A reverse mortgage is one of the few financial tools that allows senior homeowners to access a portion of their home equity to pay off their existing mortgage AND eliminate their monthly mortgage payment for as long as they live in the home.  It is an adaptable product that can be used in a variety of ways for different types of borrowers.
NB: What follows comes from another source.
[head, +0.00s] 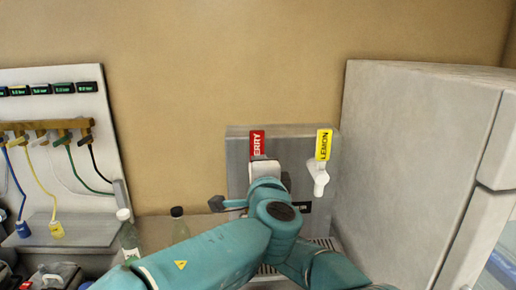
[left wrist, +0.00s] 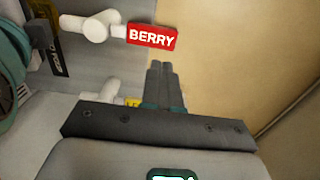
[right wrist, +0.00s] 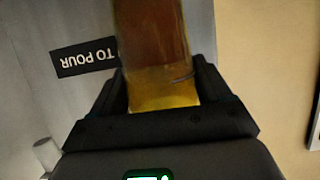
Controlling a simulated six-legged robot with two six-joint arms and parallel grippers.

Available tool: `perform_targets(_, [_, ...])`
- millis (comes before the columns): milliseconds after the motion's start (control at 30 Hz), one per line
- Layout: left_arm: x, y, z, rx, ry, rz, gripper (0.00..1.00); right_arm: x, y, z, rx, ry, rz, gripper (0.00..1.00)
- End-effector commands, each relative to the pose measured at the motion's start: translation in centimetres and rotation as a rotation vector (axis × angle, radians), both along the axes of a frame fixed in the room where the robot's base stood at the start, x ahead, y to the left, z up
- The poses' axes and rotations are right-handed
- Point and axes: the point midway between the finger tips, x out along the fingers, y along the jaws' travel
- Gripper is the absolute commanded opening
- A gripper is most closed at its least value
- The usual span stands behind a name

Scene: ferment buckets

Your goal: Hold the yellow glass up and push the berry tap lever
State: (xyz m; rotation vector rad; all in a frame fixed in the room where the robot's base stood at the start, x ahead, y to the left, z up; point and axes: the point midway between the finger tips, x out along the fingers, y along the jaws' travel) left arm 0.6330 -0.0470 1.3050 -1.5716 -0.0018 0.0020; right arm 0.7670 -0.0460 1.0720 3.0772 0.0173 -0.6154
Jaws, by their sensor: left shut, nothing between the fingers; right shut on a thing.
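The red berry tap lever (head: 257,143) stands up from the grey dispenser (head: 238,165). In the left wrist view the berry lever (left wrist: 152,37) joins a white tap (left wrist: 97,27). My left gripper (left wrist: 161,66) is shut and empty, its fingertips close by the lever; I cannot tell whether they touch. The right wrist view shows the yellow glass (right wrist: 152,45), amber with a brighter yellow end. My right gripper (right wrist: 155,85) is shut on it in front of the dispenser. In the head view my teal arms hide the glass and both sets of fingertips.
A yellow lemon lever (head: 323,144) on a white tap (head: 318,178) is right of the berry one. A large grey cabinet (head: 415,150) stands close on the right. Bottles (head: 129,238) and a panel with coloured cables (head: 60,150) are on the left.

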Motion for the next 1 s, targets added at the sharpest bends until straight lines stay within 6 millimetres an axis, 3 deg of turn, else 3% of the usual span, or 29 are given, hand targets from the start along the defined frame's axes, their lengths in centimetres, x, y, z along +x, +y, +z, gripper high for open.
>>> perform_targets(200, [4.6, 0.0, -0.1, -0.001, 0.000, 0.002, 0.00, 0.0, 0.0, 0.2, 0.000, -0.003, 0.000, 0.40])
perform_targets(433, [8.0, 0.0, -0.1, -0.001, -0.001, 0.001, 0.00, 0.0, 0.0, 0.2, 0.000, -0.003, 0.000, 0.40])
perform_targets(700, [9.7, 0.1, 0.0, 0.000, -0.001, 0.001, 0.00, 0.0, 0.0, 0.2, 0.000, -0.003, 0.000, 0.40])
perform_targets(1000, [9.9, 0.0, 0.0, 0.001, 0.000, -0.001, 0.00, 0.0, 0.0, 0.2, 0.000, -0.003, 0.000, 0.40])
Homeowners that have a monetary need are able to tailor the product to de-stress their finances, and households with adequate resources can utilize the product a financial planning tool.

Since a reverse mortgage is a loan, the money from it is typically tax-free, whether received as fixed income or in a lump sum.
Two basic forms of reverse mortgages are:  (1) the Line of Credit (LOC) option, which ensures easy access to cash when needed and (2) the Home Equity Conversion Mortgage (HECM), the most widely available reverse mortgage is managed by the Department of Housing and Urban Affairs (HUD) and is federally insured.
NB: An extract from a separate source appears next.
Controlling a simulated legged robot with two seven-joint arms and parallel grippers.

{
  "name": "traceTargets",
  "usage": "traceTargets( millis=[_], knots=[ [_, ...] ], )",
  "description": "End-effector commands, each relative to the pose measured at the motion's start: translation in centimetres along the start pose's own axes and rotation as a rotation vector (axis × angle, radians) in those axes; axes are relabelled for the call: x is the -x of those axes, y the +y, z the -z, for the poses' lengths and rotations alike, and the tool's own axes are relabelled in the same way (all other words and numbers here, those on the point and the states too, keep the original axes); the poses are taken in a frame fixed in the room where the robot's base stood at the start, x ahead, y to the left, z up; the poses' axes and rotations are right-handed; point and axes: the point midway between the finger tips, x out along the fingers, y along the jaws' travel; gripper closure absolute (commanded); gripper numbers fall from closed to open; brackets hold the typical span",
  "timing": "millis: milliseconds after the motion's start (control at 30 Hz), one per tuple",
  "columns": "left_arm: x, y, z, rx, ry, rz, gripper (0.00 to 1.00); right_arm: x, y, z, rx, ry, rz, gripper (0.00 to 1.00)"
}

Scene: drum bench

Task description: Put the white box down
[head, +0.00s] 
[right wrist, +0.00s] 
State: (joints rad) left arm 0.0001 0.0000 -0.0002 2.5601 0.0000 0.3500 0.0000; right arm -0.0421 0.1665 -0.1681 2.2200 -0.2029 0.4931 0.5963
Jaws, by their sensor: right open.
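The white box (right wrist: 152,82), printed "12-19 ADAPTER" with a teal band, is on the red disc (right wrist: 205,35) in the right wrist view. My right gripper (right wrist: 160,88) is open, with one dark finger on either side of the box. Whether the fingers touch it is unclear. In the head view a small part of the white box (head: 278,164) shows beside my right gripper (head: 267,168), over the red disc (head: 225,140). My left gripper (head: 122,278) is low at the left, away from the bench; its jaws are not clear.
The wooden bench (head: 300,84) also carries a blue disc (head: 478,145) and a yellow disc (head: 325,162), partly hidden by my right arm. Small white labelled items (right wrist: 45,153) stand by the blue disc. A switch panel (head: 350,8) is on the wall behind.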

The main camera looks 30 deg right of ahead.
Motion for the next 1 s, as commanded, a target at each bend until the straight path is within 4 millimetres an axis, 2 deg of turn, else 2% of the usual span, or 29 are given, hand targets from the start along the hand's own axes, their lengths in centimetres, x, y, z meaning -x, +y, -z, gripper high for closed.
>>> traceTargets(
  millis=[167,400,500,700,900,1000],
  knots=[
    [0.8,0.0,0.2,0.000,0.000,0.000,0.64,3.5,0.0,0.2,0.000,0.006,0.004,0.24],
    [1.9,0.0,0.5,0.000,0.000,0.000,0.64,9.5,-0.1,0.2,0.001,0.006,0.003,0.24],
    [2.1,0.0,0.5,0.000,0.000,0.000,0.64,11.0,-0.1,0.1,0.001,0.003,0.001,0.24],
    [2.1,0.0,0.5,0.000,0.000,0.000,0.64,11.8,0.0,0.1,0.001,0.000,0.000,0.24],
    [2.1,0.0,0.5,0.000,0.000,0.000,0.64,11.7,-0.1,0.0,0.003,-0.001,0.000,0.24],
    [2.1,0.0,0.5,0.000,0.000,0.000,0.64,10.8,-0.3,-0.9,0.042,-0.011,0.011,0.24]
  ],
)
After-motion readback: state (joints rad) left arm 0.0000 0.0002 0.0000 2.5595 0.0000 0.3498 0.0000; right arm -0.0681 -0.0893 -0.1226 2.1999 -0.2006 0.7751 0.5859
Low Risk of Default: Unlike a home equity loan, with a Reverse Home Mortgage your home cannot be taken from you for reasons of non-payment – there are no payments on the  loan until you permanently leave the home. You must simply continue to pay for upkeep and taxes and insurance on your home.   Reverse Mortgage lenders have no claim on your income or other assets.
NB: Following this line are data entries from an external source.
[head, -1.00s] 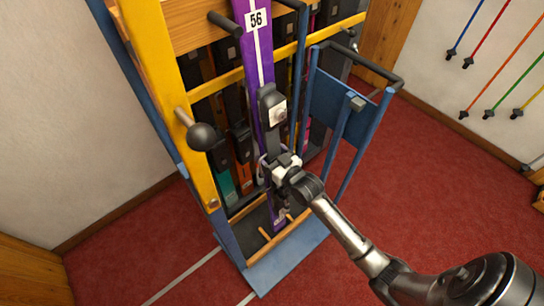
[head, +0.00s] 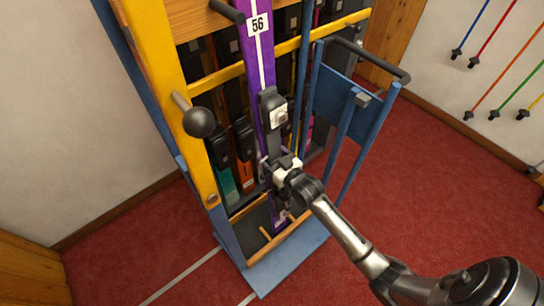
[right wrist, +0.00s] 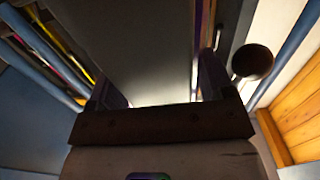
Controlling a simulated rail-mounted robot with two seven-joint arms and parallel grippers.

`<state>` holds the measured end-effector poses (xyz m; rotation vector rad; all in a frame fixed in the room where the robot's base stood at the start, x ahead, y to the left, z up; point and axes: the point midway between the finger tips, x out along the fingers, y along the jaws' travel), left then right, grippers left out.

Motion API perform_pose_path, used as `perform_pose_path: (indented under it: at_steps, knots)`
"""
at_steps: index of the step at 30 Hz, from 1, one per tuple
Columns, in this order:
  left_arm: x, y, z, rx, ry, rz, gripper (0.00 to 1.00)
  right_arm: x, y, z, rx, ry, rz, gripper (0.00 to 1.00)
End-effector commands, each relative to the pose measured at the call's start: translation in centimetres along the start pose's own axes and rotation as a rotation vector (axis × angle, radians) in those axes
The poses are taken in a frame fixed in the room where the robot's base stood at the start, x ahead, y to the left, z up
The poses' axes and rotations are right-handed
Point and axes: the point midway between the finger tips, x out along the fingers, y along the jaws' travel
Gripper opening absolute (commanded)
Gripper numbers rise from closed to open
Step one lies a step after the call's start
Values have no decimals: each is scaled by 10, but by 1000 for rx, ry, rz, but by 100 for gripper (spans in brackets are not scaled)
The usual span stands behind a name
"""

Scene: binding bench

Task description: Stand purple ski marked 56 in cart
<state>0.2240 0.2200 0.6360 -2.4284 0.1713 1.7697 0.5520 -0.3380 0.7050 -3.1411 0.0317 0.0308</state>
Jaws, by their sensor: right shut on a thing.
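The purple ski (head: 251,47) marked 56 is upright and slightly tilted in the head view, with a white stripe and a dark binding. My right gripper (head: 277,168) is shut on the ski low down, around the lower binding part. The ski's lower end is down inside the front of the blue cart (head: 290,262), between wooden rails; whether it touches the floor of the cart I cannot tell. In the right wrist view, the dark fingers (right wrist: 160,100) are close against a large grey surface, with a little purple at its edge. My left gripper is not in view.
A yellow rack frame (head: 170,75) with a dark ball knob (head: 199,122) stands close left of the ski. Other skis with bindings are behind. The cart's dark handle (head: 375,62) is on the right. Poles hang on the right wall; red floor is clear.

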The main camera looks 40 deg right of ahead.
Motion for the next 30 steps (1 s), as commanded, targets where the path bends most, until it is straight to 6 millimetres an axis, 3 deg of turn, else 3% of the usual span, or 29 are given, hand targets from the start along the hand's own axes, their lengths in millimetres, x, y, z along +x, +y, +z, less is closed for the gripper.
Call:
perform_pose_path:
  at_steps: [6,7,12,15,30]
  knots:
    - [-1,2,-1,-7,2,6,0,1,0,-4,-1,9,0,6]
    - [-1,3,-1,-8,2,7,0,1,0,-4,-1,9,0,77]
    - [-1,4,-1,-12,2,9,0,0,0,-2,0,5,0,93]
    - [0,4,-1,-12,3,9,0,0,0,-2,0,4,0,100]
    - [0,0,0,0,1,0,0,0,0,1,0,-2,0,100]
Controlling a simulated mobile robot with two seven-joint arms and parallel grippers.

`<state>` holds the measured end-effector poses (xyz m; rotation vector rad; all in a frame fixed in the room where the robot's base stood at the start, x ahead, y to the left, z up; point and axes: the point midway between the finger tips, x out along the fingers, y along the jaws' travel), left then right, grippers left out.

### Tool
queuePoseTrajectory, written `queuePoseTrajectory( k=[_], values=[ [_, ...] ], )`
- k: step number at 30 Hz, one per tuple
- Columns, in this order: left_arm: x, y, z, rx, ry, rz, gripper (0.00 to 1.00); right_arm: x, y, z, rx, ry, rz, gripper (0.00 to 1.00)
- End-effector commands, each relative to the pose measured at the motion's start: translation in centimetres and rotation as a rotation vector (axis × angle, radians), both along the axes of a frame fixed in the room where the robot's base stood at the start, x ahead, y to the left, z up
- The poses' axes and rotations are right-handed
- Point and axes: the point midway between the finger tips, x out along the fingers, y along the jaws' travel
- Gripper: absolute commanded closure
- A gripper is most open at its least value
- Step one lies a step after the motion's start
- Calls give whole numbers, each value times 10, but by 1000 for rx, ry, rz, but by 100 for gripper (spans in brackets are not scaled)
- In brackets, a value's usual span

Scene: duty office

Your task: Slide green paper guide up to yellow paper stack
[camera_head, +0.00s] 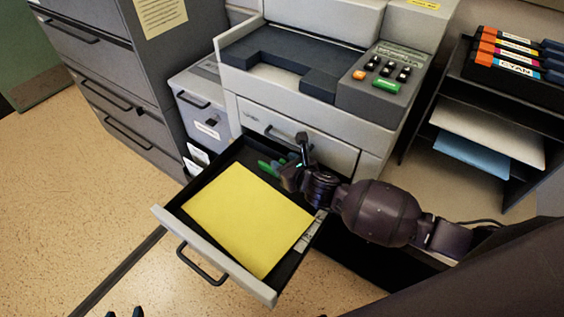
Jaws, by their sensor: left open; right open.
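The yellow paper stack (245,215) lies flat in the open, dark-lined paper drawer (215,258) of the copier. The green paper guide (270,168) stands in the drawer behind the stack's back edge, toward the copier. A narrow dark strip shows between guide and stack. My right gripper (293,163) reaches in from the right, open, close to the guide and hiding part of it. I cannot tell whether it touches the guide. Only the tips of my left gripper (124,312) show at the bottom edge, spread apart, away from the drawer.
The copier (300,110) rises directly behind the drawer. Grey filing cabinets (105,75) stand at the left. A dark shelf rack (510,110) with toner boxes and paper stands at the right. The floor left of the drawer is clear.

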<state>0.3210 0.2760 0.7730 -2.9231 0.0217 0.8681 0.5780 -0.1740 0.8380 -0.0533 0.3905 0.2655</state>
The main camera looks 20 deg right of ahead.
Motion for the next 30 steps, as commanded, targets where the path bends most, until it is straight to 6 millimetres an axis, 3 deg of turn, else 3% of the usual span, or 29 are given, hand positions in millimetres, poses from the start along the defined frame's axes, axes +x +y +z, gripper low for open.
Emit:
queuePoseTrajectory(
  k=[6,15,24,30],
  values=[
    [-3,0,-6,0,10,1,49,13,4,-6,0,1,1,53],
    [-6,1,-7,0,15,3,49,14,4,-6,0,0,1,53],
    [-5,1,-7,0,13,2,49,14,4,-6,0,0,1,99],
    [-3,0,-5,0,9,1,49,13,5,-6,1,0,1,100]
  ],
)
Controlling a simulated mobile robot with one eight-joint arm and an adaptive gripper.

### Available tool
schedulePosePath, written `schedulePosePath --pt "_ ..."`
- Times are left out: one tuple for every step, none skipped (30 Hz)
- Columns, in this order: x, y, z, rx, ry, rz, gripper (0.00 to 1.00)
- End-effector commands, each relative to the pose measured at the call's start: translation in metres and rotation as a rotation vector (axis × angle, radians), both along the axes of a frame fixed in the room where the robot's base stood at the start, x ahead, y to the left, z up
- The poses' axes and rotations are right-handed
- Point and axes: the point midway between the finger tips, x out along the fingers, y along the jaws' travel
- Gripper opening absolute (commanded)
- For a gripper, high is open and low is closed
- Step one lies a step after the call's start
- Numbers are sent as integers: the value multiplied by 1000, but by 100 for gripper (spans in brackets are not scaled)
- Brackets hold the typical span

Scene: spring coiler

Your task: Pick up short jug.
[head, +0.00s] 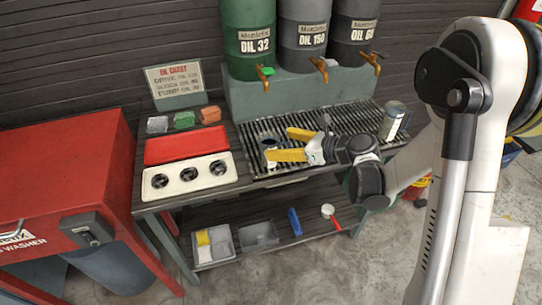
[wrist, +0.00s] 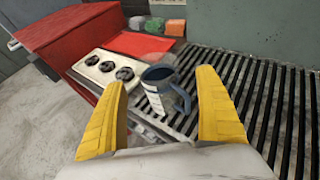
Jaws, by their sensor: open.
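The short jug (wrist: 157,92) is a small dark blue-grey jug with a pale label and a handle on its right side. It stands upright on the slatted rack, and in the head view the jug (head: 267,143) is at the rack's left end. My gripper (head: 280,144) is open, with its two yellow fingers pointing left toward the jug. In the wrist view the jug appears between the fingers of my gripper (wrist: 161,82), ahead of the tips. No contact is visible. Part of the jug is hidden by a finger in the head view.
A taller light jug (head: 393,121) stands at the rack's right end. A white tray with three dark round holes (head: 190,177) and a red tray (head: 186,146) lie left of the rack (head: 350,119). Oil drums (head: 249,40) with taps stand behind. A red washer (head: 60,180) is at left.

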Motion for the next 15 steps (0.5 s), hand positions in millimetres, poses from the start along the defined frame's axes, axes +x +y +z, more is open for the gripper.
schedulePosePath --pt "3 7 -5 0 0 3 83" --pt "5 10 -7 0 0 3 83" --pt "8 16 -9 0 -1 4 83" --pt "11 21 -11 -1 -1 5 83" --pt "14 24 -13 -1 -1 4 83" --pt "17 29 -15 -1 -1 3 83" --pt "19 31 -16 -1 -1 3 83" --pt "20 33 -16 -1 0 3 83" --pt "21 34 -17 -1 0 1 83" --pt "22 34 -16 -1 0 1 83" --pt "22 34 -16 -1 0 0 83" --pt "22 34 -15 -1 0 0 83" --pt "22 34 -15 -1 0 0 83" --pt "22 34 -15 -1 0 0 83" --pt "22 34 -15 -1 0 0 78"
No Downside: With a Reverse Mortgage, you will never owe more than your home’s value at the time the loan is repaid, even if the Reverse Mortgage lender has paid you more money than the value of the home. This is a particularly useful advantage if you secure a Reverse Mortgage followed by a decline in home prices.

Tax Free: As a Reverse Mortgage is a loan, the money from it is typically tax-free, whether you receive it as fixed income or in a lump sum.
No Restrictions: How you use the funds from a Reverse Mortgage is up to you – go traveling, get a hearing aid, purchase long term care insurance, pay for your children’s college education, or simply leave it sitting for a rainy day – anything goes.

Flexible Payment Options: Depending on the type of loan you choose, you can receive the Reverse Mortgage loan money in the form of a lump sum, annuity, credit line or some combination of the above. With the line of credit option, you can ensure easy access to cash when you need it, such as an emergency or to help a surviving spouse manage cash flow without the stress (or additional cost) of having to refinance later in life.

Home Ownership: With a Reverse Mortgage, you retain home ownership and the ability to live in your home. As such, you are still required to keep up insurance, property taxes and maintenance for your home.

Guaranteed Place to Live: You can live in your home for as long as you want when you secure a Reverse Mortgage.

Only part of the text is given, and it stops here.